Buy a car off a dealer’s lot with gold badges? No fricking way. But, buy a used car that has them? Why not. My 96 Miata has the gold badges, but since there is minimal badging on it to begin with, it really does not matter. Plus, it is black and tan, which is probably why the original owner popped for the gold trim. It (somewhat) works, but the silver/chrome would have been fine.
My feeling always has been, if the Three Ps (Packard, Peerless and Pierce-Arrow) thought something was too tasteless to adorn their automobiles – not to mention their worthy, earnest competitors such as Imperial and Lincoln – then it wasn’t worth having on any car. I’d trust their judgment. Even if all of THEM had done so – if Deusenberg thought it was low-rent, that’s good enough for me.

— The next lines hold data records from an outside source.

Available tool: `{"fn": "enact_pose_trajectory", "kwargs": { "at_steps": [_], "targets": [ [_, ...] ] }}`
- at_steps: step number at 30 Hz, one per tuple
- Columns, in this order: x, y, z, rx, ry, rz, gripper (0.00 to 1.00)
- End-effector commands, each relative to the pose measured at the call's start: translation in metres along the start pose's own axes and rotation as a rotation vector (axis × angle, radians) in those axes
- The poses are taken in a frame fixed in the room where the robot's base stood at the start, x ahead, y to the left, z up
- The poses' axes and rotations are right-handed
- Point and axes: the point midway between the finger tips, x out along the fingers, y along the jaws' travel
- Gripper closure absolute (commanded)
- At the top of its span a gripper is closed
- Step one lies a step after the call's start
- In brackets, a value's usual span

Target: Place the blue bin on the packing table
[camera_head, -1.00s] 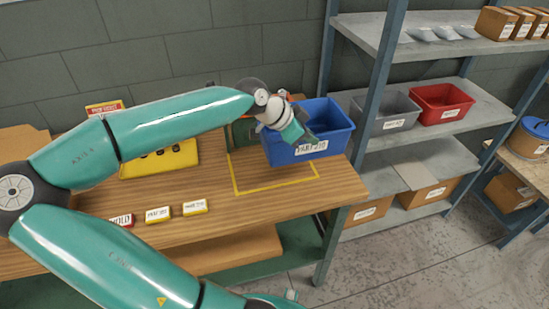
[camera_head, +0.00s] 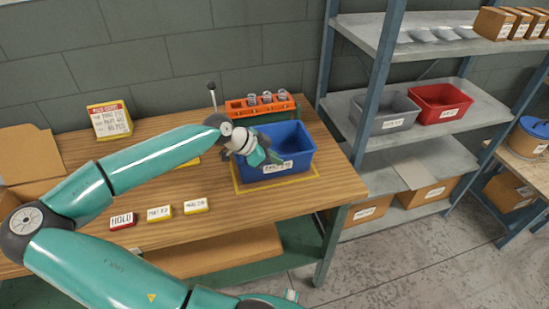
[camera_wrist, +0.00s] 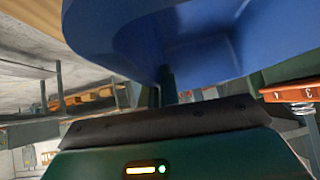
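The blue bin (camera_head: 290,144) is upright within the yellow outline (camera_head: 239,192) on the wooden packing table (camera_head: 215,222). Its base looks on or very close to the tabletop; I cannot tell if it touches. My gripper (camera_head: 268,160) is at the bin's left front side, by the white label, and appears shut on its wall. In the wrist view the blue bin (camera_wrist: 225,35) fills the top, with a dark finger (camera_wrist: 168,86) against it. The other finger and the exact contact are hidden.
An orange rack (camera_head: 262,106) with metal springs stands just behind the bin. A yellow sign (camera_head: 109,121) and small label blocks (camera_head: 159,213) are on the table. A shelf post (camera_head: 376,90) rises at right, with grey (camera_head: 385,112) and red (camera_head: 440,103) bins beyond.

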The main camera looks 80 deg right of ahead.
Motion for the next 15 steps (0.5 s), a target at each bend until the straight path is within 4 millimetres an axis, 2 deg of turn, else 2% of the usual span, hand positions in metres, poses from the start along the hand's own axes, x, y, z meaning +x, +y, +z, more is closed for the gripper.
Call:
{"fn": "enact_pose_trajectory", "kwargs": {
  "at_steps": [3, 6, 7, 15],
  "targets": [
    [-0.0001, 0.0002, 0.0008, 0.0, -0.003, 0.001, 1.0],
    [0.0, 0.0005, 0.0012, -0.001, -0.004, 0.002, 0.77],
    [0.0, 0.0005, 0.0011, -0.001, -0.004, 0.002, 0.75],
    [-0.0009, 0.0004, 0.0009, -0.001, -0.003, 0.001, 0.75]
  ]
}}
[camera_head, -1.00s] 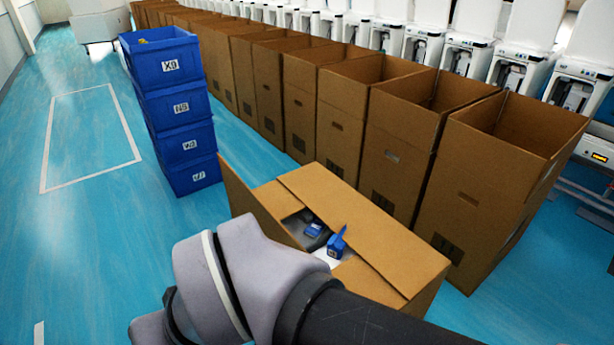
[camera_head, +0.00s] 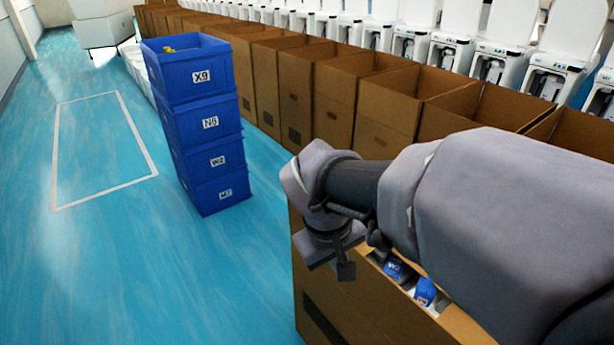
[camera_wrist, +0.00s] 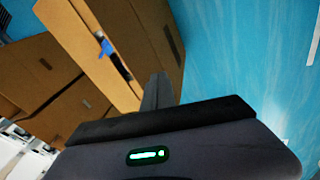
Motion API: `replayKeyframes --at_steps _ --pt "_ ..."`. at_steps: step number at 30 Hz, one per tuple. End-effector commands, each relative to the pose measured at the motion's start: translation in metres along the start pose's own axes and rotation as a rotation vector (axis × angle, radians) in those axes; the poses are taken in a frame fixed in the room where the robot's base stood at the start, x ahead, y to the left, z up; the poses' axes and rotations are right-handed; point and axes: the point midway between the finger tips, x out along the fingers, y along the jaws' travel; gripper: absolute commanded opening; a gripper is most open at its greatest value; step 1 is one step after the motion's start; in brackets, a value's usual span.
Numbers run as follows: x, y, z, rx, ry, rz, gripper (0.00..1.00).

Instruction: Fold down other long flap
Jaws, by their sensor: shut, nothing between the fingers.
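The open cardboard box (camera_head: 360,308) stands at the lower middle of the head view. Blue items (camera_head: 425,291) show through a narrow gap in its top, beside a flap partly covered by my arm. A brown panel rises at the box's left edge; I cannot tell where flap ends and wall begins. My gripper (camera_head: 343,262) is shut and empty, pointing down near that left side; contact cannot be told. The wrist view shows the box (camera_wrist: 133,75), with a lighter flap lying over part of the top and a blue item (camera_wrist: 105,47) in the gap. My gripper fingers (camera_wrist: 158,90) overlap the box's edge there.
A stack of blue crates (camera_head: 212,160) stands left of the box. The blue floor (camera_head: 130,260) at left is clear.

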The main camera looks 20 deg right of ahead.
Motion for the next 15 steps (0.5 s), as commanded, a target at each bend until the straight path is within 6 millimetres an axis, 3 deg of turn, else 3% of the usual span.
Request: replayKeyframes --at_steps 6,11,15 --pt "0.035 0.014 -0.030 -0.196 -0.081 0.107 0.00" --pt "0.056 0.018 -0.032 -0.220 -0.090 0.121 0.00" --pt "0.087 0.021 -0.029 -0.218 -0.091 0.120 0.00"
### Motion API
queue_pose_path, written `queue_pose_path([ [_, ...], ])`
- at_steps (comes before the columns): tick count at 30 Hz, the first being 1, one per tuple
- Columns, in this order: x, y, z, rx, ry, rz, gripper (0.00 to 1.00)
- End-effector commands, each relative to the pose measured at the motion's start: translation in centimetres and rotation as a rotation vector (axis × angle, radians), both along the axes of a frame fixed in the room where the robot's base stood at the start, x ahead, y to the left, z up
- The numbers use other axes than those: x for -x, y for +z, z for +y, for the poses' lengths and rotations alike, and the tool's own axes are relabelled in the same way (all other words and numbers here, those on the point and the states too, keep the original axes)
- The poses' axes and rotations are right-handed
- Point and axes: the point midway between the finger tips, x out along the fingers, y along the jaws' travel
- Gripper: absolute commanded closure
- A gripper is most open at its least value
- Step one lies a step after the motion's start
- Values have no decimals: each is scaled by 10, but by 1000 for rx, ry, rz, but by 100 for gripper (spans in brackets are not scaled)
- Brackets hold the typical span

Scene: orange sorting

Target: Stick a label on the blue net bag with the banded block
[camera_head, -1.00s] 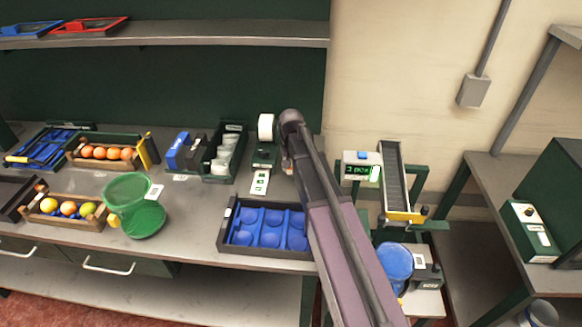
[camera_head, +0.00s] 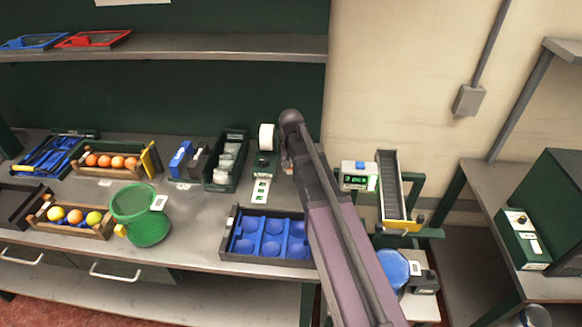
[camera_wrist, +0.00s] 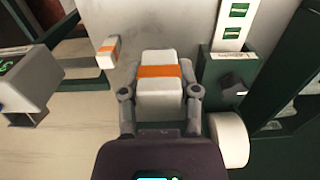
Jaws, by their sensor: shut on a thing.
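In the wrist view my gripper (camera_wrist: 160,92) is shut on the banded block (camera_wrist: 158,100), white with an orange band across its middle. A label printer or dispenser (camera_wrist: 232,75) with a white strip of green labels (camera_wrist: 236,22) stands to the right of the block; the same strip shows in the head view (camera_head: 261,188). A blue rounded thing (camera_head: 392,266), which looks like the blue net bag, is at the lower right in the head view, partly behind my arm.
A second small white and orange piece (camera_wrist: 108,52) shows at left. A green net bag (camera_head: 140,228), orange crates (camera_head: 108,172), and a tray with blue cups (camera_head: 228,243) are on the bench. A scale display (camera_head: 356,182) and ramp (camera_head: 390,185) stand right.

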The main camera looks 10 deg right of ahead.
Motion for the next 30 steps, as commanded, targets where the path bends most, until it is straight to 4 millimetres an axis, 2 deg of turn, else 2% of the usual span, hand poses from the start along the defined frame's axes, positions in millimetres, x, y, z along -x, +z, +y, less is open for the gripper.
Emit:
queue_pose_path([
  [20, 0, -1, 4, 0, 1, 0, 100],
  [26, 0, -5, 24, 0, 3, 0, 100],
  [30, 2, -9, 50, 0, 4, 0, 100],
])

It doesn’t surprise me that Cadillac offered that garish, tasteless bit of wretched excess. They always were the paragons of shameless, gaudy ornamentation. At least their best years (1964-’70, and again in 2000-’04 or so) when their designs were understated and classy, avoided such kitsch.
It’s funny, because I myself grew up and live in Colorado, and I used to see these packages often at the height of their popularity. When the Gen 3 Camry was new stuff, my friend from school’s mother had a 1994 V6 LE in metallic red with the gold package and tan interior. I thought the whole thing looked great. When they were new I didn’t think they looked bad, but they can get tacky as the years wear on and they get tarnished from the elements. I had them on my 1999 Black XLE V6, which actually with the exception of the antenna’s and window tint, looked exactly like the Camry pictured. I think the gold looks good on certain hues more than others, but I was never vehemently opposed to them. My Avalon that I have now has plain chrome which looks good too.